THE EXERCISE:
Reproduce the listing below exactly, beginning with its first line and ending with the line that holds "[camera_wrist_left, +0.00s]"; pictures are not part of the copy.

···

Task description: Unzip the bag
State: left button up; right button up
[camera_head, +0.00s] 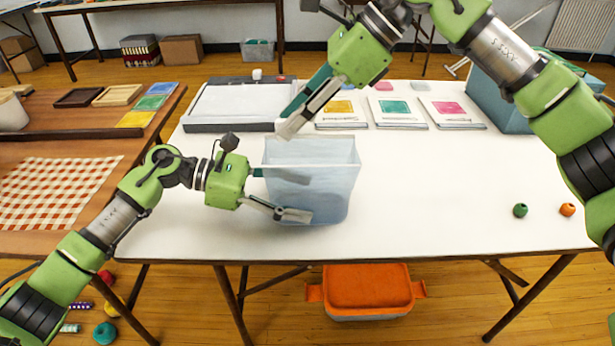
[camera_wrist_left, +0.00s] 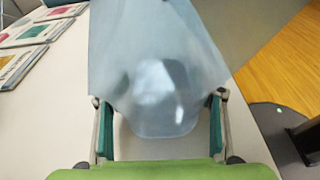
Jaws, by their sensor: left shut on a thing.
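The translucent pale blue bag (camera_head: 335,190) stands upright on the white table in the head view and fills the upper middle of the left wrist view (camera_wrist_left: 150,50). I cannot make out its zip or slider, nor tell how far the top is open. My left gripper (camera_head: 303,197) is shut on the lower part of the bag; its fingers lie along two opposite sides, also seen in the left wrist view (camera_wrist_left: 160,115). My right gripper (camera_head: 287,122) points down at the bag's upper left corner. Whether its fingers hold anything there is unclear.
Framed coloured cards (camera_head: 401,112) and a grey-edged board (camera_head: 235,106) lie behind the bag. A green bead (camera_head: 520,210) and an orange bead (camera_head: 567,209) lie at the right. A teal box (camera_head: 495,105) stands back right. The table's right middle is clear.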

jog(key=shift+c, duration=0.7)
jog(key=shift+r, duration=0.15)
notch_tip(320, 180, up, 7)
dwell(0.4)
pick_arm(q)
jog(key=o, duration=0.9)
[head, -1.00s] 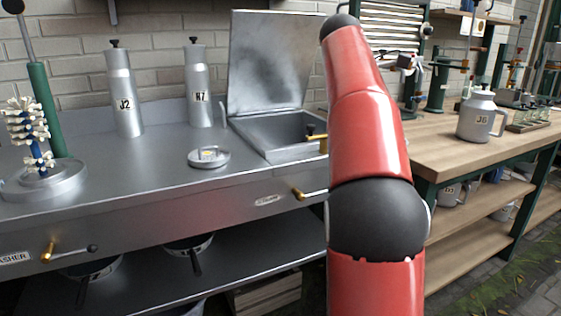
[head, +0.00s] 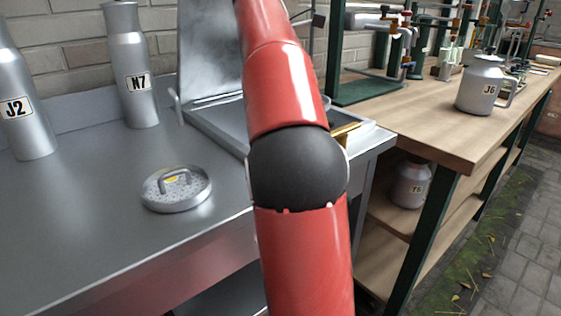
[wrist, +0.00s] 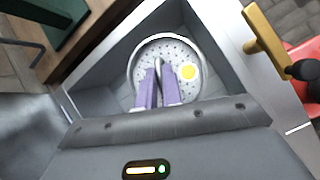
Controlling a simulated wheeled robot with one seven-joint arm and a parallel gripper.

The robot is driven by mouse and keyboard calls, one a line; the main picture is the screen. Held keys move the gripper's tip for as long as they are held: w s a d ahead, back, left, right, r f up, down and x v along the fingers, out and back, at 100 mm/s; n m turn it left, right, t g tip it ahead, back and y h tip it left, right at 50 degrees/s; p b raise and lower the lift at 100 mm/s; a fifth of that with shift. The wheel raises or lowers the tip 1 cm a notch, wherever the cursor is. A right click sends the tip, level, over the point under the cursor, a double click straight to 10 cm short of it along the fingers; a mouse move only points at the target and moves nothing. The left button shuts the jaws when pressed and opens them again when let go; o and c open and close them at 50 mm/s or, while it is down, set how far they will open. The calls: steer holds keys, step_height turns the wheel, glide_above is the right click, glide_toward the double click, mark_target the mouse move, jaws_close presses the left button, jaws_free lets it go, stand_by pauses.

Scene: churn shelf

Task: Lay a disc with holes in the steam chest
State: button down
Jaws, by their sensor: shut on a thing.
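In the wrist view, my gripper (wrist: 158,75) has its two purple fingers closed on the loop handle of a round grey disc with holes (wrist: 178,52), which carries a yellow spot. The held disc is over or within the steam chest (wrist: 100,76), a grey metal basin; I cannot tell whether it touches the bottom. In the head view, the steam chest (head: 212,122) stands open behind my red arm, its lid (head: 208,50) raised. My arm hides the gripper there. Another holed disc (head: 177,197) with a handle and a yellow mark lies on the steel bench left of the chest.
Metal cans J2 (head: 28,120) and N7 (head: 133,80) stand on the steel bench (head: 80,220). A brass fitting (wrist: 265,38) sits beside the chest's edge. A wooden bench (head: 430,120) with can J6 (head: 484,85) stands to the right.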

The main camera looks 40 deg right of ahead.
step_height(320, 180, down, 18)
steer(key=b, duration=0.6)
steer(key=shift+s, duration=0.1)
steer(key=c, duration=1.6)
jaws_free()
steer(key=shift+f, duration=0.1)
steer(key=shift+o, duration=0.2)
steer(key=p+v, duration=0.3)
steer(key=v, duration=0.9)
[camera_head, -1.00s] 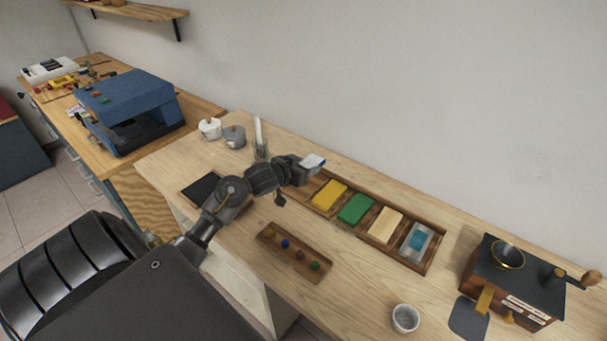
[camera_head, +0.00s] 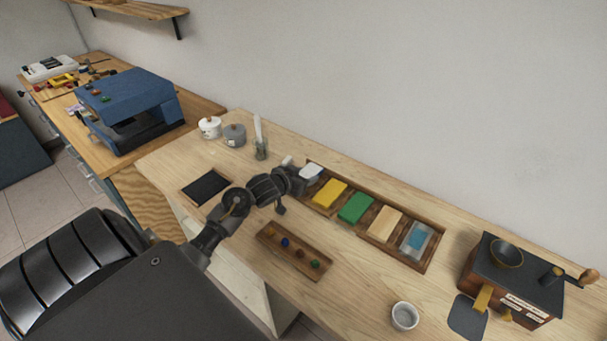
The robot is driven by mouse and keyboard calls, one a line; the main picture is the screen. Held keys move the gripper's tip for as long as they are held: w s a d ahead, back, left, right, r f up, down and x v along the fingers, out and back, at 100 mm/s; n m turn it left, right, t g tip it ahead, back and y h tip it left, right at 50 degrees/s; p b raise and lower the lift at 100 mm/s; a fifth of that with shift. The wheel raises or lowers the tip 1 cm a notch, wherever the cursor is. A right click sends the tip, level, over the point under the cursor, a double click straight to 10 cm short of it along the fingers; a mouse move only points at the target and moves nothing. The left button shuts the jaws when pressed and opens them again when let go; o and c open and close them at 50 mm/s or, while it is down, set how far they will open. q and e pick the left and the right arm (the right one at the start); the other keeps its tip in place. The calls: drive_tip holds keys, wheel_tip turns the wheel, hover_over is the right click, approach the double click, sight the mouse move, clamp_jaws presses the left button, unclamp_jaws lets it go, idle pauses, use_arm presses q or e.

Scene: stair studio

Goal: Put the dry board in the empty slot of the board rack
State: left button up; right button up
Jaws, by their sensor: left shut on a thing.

···

FINISHED ANSWER:
Task description: Unzip the bag
State: left button up; right button up
[camera_head, +0.00s] 
[camera_wrist_left, +0.00s] 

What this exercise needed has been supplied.